[Given entries]

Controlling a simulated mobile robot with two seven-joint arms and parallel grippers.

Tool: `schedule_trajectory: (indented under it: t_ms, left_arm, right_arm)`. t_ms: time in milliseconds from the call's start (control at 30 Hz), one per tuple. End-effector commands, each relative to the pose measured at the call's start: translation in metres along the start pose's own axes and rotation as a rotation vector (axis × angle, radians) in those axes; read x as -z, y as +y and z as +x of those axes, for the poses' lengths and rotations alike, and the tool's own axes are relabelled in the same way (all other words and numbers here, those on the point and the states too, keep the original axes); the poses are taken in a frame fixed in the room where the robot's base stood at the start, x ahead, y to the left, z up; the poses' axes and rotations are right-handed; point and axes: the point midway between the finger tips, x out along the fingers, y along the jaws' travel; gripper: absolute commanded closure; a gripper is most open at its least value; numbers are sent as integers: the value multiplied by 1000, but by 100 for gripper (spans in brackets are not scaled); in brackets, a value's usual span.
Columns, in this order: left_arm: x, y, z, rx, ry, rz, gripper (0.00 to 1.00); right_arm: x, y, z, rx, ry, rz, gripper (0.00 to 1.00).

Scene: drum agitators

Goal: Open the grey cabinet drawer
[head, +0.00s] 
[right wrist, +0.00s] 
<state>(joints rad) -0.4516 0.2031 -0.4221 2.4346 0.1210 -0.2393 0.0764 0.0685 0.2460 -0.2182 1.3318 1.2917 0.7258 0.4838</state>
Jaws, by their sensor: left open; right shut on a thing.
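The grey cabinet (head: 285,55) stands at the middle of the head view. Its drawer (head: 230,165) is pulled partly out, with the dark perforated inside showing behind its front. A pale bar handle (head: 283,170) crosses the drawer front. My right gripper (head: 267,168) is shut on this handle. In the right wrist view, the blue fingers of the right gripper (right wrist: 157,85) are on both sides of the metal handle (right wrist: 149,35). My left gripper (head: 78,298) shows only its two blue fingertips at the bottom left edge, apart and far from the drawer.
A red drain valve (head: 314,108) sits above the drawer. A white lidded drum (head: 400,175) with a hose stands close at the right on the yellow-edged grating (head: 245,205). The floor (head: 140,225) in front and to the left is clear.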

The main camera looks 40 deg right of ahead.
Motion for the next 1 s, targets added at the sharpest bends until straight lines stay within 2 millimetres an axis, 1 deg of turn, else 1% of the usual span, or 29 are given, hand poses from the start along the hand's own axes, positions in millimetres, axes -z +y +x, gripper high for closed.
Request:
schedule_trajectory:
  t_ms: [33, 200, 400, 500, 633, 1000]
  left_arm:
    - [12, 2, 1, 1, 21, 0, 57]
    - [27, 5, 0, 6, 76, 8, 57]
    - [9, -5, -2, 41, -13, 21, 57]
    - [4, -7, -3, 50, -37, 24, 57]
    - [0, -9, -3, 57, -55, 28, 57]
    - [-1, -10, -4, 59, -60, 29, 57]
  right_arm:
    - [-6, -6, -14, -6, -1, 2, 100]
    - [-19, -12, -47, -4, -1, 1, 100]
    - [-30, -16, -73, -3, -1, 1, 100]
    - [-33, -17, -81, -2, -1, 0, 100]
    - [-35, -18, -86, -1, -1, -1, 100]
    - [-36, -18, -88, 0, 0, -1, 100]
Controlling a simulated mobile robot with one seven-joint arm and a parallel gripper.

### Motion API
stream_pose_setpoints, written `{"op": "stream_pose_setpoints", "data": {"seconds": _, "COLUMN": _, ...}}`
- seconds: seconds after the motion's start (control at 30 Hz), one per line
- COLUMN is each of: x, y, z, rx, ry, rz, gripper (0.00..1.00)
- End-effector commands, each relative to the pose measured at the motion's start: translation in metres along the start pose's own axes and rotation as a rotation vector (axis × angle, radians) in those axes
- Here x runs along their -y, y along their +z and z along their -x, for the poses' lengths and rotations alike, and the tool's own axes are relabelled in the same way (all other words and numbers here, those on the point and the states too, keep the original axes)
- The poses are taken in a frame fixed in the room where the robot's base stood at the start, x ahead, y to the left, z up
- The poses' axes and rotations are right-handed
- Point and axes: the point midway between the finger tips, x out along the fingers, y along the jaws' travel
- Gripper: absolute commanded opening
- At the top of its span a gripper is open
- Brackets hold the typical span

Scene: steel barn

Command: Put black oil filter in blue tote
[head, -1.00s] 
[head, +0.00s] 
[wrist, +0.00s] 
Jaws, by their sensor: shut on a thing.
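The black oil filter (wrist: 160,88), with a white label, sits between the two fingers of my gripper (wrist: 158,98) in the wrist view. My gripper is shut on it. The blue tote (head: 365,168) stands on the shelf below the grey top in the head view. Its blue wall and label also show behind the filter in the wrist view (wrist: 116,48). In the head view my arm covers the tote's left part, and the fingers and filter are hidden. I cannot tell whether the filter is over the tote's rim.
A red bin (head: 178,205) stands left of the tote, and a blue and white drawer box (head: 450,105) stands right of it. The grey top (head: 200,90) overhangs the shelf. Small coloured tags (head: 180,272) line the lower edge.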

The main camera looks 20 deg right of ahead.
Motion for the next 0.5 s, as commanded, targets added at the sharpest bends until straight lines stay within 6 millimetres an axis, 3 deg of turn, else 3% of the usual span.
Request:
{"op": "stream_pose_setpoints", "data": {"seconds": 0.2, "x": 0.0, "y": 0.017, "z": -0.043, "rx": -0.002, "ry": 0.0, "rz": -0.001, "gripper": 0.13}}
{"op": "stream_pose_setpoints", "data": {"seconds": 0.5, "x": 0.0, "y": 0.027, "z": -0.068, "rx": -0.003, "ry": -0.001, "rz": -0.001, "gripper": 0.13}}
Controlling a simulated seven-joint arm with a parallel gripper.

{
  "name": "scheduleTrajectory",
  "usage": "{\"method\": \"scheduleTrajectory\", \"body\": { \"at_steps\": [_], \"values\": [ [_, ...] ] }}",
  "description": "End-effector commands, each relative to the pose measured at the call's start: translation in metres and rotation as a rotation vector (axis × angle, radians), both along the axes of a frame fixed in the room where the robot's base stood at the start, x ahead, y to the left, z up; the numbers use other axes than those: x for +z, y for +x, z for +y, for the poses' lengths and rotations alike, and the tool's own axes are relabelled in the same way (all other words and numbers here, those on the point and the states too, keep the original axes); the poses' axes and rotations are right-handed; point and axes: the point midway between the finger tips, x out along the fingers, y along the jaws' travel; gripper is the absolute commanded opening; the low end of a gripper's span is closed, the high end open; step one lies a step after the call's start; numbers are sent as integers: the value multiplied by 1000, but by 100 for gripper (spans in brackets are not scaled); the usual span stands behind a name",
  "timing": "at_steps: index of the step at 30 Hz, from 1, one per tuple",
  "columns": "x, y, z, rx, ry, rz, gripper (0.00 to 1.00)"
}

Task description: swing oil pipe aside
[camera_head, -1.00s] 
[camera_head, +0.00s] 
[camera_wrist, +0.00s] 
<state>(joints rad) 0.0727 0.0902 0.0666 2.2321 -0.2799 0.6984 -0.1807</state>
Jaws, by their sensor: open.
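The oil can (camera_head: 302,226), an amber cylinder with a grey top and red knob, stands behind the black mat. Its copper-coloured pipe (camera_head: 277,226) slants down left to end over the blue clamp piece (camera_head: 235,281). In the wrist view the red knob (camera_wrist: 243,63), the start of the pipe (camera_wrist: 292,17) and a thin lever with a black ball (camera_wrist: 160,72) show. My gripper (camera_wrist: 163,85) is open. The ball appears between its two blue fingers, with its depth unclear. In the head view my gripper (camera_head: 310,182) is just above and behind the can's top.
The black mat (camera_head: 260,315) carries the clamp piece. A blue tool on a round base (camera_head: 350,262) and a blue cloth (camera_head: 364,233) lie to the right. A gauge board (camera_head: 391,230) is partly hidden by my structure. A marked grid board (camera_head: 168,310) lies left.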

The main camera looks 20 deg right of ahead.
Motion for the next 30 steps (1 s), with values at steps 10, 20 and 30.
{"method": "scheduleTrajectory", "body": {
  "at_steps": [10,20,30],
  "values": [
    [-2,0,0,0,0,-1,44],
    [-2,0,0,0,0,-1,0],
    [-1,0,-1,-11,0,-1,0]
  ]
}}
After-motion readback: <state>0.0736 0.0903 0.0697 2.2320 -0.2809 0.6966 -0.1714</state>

[Direction]
Begin at the first line of the records above and quote every line verbatim through the one that contains "value's usual span.".

[Solution to this task]
Controlling a simulated mobile robot with two seven-joint arms and parallel grippers.

Tool: `schedule_trajectory: (indented under it: t_ms, left_arm, right_arm)`. t_ms: time in milliseconds from the call's start (control at 30 Hz), one per tuple. End-effector commands, each relative to the pose measured at the call's start: translation in metres along the start pose's own axes and rotation as a rotation vector (axis × angle, radians) in those axes; read x as -z, y as +y and z as +x of those axes, for the poses' lengths and rotations alike, and the tool's own axes are relabelled in the same way (all other words and numbers here, those on the point and the states too, keep the original axes); the poses are taken in a frame fixed in the room where the robot's base stood at the start, x ahead, y to the left, z up; the poses' axes and rotations are right-handed; point and axes: the point midway between the finger tips, x out along the fingers, y along the jaws' travel; gripper: absolute commanded closure; a gripper is most open at its least value; numbers are sent as integers: the value multiplied by 1000, but by 100 for gripper (spans in brackets are not scaled); in brackets, a value's usual span.

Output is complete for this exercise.